Proofreading and deconstructive criticism are two different things. Proofreading is when someone is there to correct and assist you in things that don’t seem right in the writing. However, someone with a deconstructive second opinion may want you to change certain elements of your story—such as the ending, a plot, a character, etc—simply because they have a creative difference.
These may be good suggestions, so keep an open mind. However, remember that you’re venturing in territory that isn’t editing, but story writing, so if you’re fully satisfied with your story and all its elements, proofreading might be something more valuable to you.
You're Writing More Story Instead of Editing
Editing a story is the final step in the writing process.

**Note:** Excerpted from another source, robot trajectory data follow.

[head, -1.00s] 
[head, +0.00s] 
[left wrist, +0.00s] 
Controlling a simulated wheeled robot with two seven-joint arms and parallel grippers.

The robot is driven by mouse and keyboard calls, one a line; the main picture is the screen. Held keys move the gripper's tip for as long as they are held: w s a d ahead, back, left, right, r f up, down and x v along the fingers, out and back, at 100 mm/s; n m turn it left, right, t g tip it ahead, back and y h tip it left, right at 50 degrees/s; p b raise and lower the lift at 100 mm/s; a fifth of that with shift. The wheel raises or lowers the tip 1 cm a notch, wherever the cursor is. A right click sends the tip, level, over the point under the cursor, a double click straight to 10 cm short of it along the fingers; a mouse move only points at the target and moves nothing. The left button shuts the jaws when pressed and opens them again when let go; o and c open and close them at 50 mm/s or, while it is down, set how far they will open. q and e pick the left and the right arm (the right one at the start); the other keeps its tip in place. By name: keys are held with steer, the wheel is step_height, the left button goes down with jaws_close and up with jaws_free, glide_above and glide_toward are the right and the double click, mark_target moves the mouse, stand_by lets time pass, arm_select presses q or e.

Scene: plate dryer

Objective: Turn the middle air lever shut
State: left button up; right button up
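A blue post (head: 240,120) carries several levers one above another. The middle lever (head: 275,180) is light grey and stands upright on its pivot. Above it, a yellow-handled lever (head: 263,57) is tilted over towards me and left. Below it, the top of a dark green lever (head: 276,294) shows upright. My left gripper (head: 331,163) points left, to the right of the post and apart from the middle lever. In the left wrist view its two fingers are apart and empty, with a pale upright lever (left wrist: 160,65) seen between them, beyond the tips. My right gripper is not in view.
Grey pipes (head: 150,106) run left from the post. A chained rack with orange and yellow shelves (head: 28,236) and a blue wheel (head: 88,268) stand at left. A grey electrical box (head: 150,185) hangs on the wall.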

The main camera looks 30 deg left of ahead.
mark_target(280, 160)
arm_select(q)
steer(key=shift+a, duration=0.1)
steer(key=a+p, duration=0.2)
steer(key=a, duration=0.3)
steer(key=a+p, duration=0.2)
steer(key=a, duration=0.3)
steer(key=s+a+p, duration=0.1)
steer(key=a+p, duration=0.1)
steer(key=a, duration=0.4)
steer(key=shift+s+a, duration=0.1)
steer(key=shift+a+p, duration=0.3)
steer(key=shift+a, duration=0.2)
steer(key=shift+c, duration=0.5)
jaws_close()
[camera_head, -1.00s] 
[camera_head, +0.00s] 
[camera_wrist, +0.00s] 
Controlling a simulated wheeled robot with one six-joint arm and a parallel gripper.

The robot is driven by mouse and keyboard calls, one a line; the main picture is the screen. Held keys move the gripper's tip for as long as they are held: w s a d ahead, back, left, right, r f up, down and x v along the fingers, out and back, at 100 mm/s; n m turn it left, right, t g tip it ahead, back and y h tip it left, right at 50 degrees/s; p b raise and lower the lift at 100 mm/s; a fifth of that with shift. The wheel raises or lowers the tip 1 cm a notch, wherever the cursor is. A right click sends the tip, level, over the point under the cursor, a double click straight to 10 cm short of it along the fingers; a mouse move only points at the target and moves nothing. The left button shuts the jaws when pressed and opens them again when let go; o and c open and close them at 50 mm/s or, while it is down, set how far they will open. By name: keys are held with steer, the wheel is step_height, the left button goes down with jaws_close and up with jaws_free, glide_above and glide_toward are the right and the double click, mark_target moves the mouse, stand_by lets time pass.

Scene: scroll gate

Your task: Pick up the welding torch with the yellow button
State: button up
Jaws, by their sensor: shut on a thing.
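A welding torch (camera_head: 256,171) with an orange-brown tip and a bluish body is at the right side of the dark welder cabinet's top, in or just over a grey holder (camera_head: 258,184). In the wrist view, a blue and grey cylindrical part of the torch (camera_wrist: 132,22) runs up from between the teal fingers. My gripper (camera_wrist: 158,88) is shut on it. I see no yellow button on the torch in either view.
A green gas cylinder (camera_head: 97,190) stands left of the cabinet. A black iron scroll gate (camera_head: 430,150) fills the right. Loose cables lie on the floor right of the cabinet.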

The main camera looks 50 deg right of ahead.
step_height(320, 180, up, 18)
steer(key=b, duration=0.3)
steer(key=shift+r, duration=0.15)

If you find yourself writing more stories, adding paragraphs of text, new ideas or characters, you might be writing more story instead of editing what you already have.
This isn’t a bad thing, it only means that you may not completely be done and satisfied with your story as a whole. If you get a spark of brilliance half way through your editing, go back to writing your story and integrating that new idea. Then, go back to editing.
By maintaining this habit of writing more as you edit, you could inadvertently be either writing fluff which you’ll have to edit out later on, or set yourself up to endlessly edit and re-edit your story.